Language Arts

The goal of a balanced literacy approach is to create skillful readers and writers. Classes use shared texts and independent reading to practice specific skills and strategies. Reading and writing are integrated; students analyze, discuss, and compose texts as both readers and writers to compose literary essays, narratives, and expository non-fiction pieces.  Students develop their critical thinking by writing about their reading and participating in constructive conversations. They also learn to listen with purpose, share ideas, and grow their thinking together. Incorporated into this approach is the understanding that writing must be clear for an audience; this includes attending to spelling, grammar, and penmanship.

Mathematics

In Singapore Math, students deepen their understanding of the base ten number system in order to flexibly manipulate numbers and compute efficiently. Goals include learning to multiply and divide large numbers by a single digit, representing the relationships between operations symbolically with bar diagrams, and using the methods and vocabulary to effectively communicate solutions including the ability to discuss and analyze their work for correct logic and procedure.

Science

Students in third grade begin to formalize their use of the scientific method by keeping a lab notebook to record their work. They explore life cycles of flowering plants and insects by raising plants and using bees to cross-pollinate. Students take core samples to obtain soil profiles, comparing and classifying properties of different soils. They discover the properties of air and water under compression and learn the applications in everyday life. Measuring the movement of shadows and learning to use thermometers helps them make observations about differences between shadows and sunny areas.  Third graders experiment with the heat absorption properties of black versus white objects.

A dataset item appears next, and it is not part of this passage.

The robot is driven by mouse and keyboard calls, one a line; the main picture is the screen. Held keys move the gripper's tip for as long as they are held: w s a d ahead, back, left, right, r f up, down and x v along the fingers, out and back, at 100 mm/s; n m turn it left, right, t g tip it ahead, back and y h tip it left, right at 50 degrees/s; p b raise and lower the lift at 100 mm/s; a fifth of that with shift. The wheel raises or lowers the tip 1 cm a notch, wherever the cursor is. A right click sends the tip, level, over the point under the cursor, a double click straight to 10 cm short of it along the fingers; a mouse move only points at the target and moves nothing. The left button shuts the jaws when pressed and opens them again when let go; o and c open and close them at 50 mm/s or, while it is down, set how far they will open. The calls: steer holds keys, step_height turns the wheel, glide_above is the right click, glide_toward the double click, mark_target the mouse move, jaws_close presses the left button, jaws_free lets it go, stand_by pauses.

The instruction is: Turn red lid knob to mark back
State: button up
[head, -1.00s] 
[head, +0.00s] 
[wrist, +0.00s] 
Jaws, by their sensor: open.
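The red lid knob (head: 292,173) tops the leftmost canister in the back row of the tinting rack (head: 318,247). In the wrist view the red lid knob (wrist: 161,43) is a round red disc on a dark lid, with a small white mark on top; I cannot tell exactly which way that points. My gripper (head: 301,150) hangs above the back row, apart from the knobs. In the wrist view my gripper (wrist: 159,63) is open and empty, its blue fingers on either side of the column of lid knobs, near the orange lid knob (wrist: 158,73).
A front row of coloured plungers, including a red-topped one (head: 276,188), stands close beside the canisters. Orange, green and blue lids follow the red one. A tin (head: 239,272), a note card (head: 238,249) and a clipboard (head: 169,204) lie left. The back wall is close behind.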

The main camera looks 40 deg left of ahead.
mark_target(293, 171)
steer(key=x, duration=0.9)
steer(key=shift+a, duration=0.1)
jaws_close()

MCDS Science Curriculum Pathway from Pre-K to grade 12

History and Geography

Students study the history of Ancient Rome, Europe and the Middle East in the Middle Ages, and the Age of Exploration. They build their background knowledge and make connections with history through discussion, reading multiple sources, projects, mapping, drama, and essay writing. Students explore each culture through a variety of view points: culture, society, location, people, transition, and constancy.

Spanish

The goal of the Spanish program is communicative competence in speaking, listening, reading, and writing. Third graders build vocabulary, work on sentence construction, and begin to work on conjugation. Emphasis is on building vocabulary using children’s poetry, songs, and role-playing. Topics include classroom objects, adjectives, the calendar, numbers, classes and activities, season and weather, likes and dislikes, states of mind and states of being, age, telling time, expressing opinions, and the family. Throughout the year, students are introduced to the various cultures and regions of the Spanish-speaking world, including units on Cinco de Mayo, Día de los Muertos, and Christmas celebrations. Third grade uses the book “Viva el Español – Hola”.

Music

Students begin a broad introduction to the Baroque and Classical periods in music history, studying composers, styles, and forms of music, and listening to many musical examples. Students continue to improve their ability to read notes from the grand staff and apply rhythmic counting during theory class using various instruments, voice and body percussion, and then put these concepts to practical use during weekly partner piano lessons. Once weekly choir class offers students the opportunity to analyze music pieces, practice sight-singing and aural skills, and learn how to read from choral scores.  Students will prepare for twice yearly piano recitals, twice yearly choir/orchestra concerts, and the optional graded examinations of the Associated Board of the Royal Schools of Music, London. In third grade, students are able to begin strings (violin, viola, cello) with twice weekly instruction.

Art

Students observe how the basic elements of art, lines, color, light, shadow, texture, pattern, etc., work together to please viewers, to show emotion, to tell a story, or to give viewers a new way of looking at something. Students learn volume drawing, recognize and duplicate positive and negative space, practice still life drawings and paintings, and sculpt in both clay and paper maché.

Physical Education

The program emphasizes physical skills that can be applied in multiple sports situations. Through games and drills, students learn basic skill development, fine and gross motor movements, spatial awareness and basic strategy.  Confidence and motivation to participate in organized and individual physical activities develops. Students learn leadership, teamwork and good sportsmanship while emphasizing lifelong fitness.